As a newer democracy, El Salvador historically struggled to build and maintain a democracy because of intensified gang violence, an unstable and inequitable economic system, mistrust in the political system, and a lack of regard for the effective rule of law. Even so, several democratic traditions existed, such as the right to due process, checks and balances, and the freedom of the press. [6] Although transparency in governance was inconsistent, multiple arrests for corruption by political leaders and a ban on negotiations with gang members to preserve democratic norms produced some consequences.[7] Flawed as democracies are, El Salvador’s history showed that preserving democracy remained a priority.
Nonetheless, the ban did not stop Bukele from illegally negotiating with gangs and circumventing the rule of law to gain more political power, beginning democratic backsliding in El Salvador.[8] Negotiations resulted in a drastic drop in homicides, and thus, El Salvadorans felt safer in their communities. Their trust in the government grew as Bukele appeared to uphold his campaign promises. This immense civilian support allowed Bukele to control the legislative and judicial branches of government by establishing majority rule in the legislature with elected members from his self-made political party. The legislature authorized the removal of Supreme Court justices, prosecutors, judges, and the attorney general investigating Bukele for his illegal actions while subsequently voting to remove the previously unconstitutional ban on presidential reelection.[9] With control over all three levels of government and continued civilian support, Bukele seems destined for reelection in 2024, and fear over the stability of El Salvador’s democracy intensifies.

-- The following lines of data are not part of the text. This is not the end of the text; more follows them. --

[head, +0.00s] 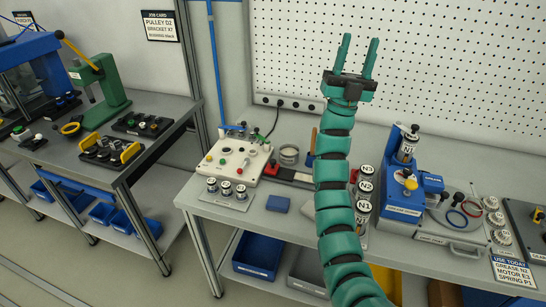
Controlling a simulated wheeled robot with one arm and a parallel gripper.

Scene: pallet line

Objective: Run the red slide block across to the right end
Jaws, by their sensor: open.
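The red slide block (272,168) sits at the left end of a dark slide rail (287,174) on the grey bench. The rail runs right and slightly toward the front, and my arm hides its right part, so I cannot see its right end. My gripper (360,42) is raised high in front of the white pegboard. Its two green fingers point up and stand apart, with nothing between them. It is well above and to the right of the block, not touching it.
A white control panel (237,161) stands left of the block. A blue pad (278,204) lies in front. A round tin (289,154) and an orange-handled tool (313,139) are behind the rail.

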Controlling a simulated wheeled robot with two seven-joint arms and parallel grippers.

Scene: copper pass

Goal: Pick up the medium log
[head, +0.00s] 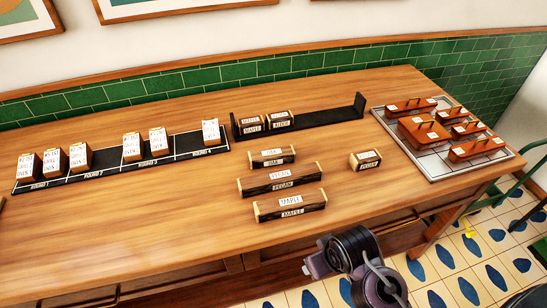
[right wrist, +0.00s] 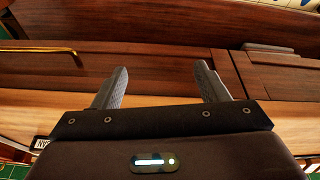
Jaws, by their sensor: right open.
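Logs of several lengths lie on the wooden table in the head view, none marked medium. A short-to-middling oak log (head: 272,157) lies at the back of the centre group. A longer pecan log (head: 281,179) and a maple log (head: 290,205) lie in front of it. A short pecan log (head: 365,160) lies to their right. My right gripper (right wrist: 160,72) is open and empty in the right wrist view, facing the table's wooden front, with no log between its fingers. My right arm shows below the table edge in the head view. My left gripper is not in view.
A black rack (head: 330,118) holds two short logs at its left end. A black numbered strip (head: 105,166) carries several labelled blocks. A pale tray (head: 412,150) holds several reddish blocks at the right. A brass handle (right wrist: 42,50) shows on the table front. Front-left tabletop is clear.

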Because of his stronghold on the government, Bukele undermined democratic traditions and civil liberties in El Salvador. A state of exception enacted to stop a rise in gang violence derailed the right to due process. Arbitrary arrests, including thousands of children and innocent civilians, result in overcrowded prisons that limit the detainees’ availability for competent legal counsel. At the same time, restrictions on the freedom of the press disallowed any news outlet to investigate and report on his actions.[10] Bukele claims, and many of his supporters believe, that these actions are necessary to combat increased gang violence. Instead, gang violence has become the scapegoat for democratic backsliding.

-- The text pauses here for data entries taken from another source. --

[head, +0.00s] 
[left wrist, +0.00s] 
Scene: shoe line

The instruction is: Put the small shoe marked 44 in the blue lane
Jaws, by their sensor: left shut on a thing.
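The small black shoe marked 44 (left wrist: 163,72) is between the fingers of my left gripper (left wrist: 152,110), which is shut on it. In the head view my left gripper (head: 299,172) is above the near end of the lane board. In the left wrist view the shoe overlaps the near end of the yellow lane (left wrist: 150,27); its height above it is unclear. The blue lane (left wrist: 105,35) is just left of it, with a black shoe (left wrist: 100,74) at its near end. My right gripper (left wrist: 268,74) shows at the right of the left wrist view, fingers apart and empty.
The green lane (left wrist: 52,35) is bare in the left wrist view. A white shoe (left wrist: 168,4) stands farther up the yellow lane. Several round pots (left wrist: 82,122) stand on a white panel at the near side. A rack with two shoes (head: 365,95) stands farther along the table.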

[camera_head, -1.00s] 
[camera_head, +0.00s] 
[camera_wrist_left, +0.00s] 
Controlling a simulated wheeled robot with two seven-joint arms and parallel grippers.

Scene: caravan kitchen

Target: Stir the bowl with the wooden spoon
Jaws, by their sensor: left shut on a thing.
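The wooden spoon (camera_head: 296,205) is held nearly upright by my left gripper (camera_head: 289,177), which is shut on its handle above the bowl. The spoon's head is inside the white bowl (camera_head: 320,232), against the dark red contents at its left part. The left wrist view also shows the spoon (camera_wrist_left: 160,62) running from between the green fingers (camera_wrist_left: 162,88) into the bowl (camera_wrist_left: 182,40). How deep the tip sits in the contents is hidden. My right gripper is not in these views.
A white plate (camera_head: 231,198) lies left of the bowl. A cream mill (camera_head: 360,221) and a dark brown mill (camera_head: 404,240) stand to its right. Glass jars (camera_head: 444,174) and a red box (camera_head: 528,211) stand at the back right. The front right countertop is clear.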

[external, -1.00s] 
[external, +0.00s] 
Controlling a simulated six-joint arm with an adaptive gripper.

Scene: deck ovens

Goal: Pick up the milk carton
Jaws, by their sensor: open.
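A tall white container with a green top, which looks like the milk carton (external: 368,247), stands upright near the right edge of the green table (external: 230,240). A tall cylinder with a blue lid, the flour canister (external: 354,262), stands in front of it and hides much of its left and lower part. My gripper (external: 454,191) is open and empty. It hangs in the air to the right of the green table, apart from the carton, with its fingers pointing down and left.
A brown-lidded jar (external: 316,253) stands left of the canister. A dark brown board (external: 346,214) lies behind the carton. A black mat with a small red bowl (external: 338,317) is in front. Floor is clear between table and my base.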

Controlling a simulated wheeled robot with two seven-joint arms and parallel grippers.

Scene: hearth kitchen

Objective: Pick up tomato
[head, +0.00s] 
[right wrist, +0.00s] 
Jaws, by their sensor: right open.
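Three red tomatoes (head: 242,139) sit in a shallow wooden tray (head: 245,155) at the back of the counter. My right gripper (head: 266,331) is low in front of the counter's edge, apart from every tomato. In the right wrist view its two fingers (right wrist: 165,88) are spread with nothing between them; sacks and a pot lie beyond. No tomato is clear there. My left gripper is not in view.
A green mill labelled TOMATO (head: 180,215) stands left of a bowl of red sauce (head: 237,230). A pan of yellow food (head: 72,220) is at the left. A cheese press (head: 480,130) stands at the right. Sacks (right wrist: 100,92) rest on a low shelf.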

Bukele’s actions are not only a cause for concern for democracy in El Salvador but also in Latin America. Other countries in the region also take note of Bukele’s tactics, praise his initiatives, and explore ways to implement his methods in their respective countries.[11] The continued constitutional and human rights violations against El Salvador’s citizens undermine democratic traditions and thus intensify the migration of Salvadorans to countries such as the United States.[12] Therefore, this thesis recommends that the international community focus on fighting corruption in El Salvador and encourage politicians and security forces to uphold the rule of law and constitutional decrees, emphasizing accountability. Reinstating the traditional democratic institutions disbanded in El Salvador would also encourage investment from more countries and private companies to ensure prosperity for those in the region.
[1] Manuel Meléndez-Sánchez, “Latin America Erupts: Millennial Authoritarianism in El Salvador,” Journal of Democracy 32, no. 3 (2021): 19–20, https://doi.org/10.1353/jod.2021.0031.
[2] Manuel Meléndez-Sánchez, “Bukele Has Defeated El Salvador’s Gangs—for Now. How? And What Does It Mean for the Region?,” Lawfare (blog), March 28, 2023, https://www.lawfareblog.com/bukele-has-defeated-el-salvadors-gangs%E2%80%94-now-how-and-what-does-it-mean-region.
[3] Meléndez-Sánchez.
[4] Juan J. Linz and Alfred C. Stepan, Problems of Democratic Transition and Consolidation: Southern Europe, South America, and Post-Communist Europe (Baltimore: Johns Hopkins University Press, 1996), 7.
[5] Milan W. Svolik, “Polarization versus Democracy,” Journal of Democracy 30, no. 3 (2019): 23–24, https://doi.org/10.1353/jod.2019.0039.
[6] José Miguel Cruz, “Fighting Gangs to Dismantle Democracy: How Anti-Crime Policies Have Contributed to the Authoritarian Drift in Central America,” Brown Journal of World Affairs 29, no. 1 (Fall/Winter 2022): 45–50, https://bjwa.brown.edu/29-1/fighting-gangs-to-dismantle-democracy-how-anti-crime-policies-have-contributed-to-the-authoritarian-drift-in-central-america/.
[7] Miguel Meléndez-Sánchez, “What’s Behind the Spike of Violence in El Salvador?,” Lawfare (blog), April 11, 2022, https://www.lawfareblog.com/whats-behind-spike-violence-el-salvador.
[8] Cruz, “Fighting Gangs to Dismantle Democracy,” 53.
[9] “El Salvador: Legislature Deepens Democratic Backsliding,” Human Rights Watch, November 1, 2021, https://www.hrw.org/news/2021/11/01/el-salvador-legislature-deepens-democratic-backsliding.
[10] Human Rights Watch, “We Can Arrest Anyone We Want”: Widespread Human Rights Violations Under El Salvador’s “State of Emergency” (New York: Human Rights Watch, 2022).
[11] Meléndez-Sánchez, “Bukele Has Defeated El Salvador’s Gangs.”
[12] National Security Council, U.S. Strategy for Addressing the Root Causes of Migration in Central America (Washington, DC: White House, 2021), 5.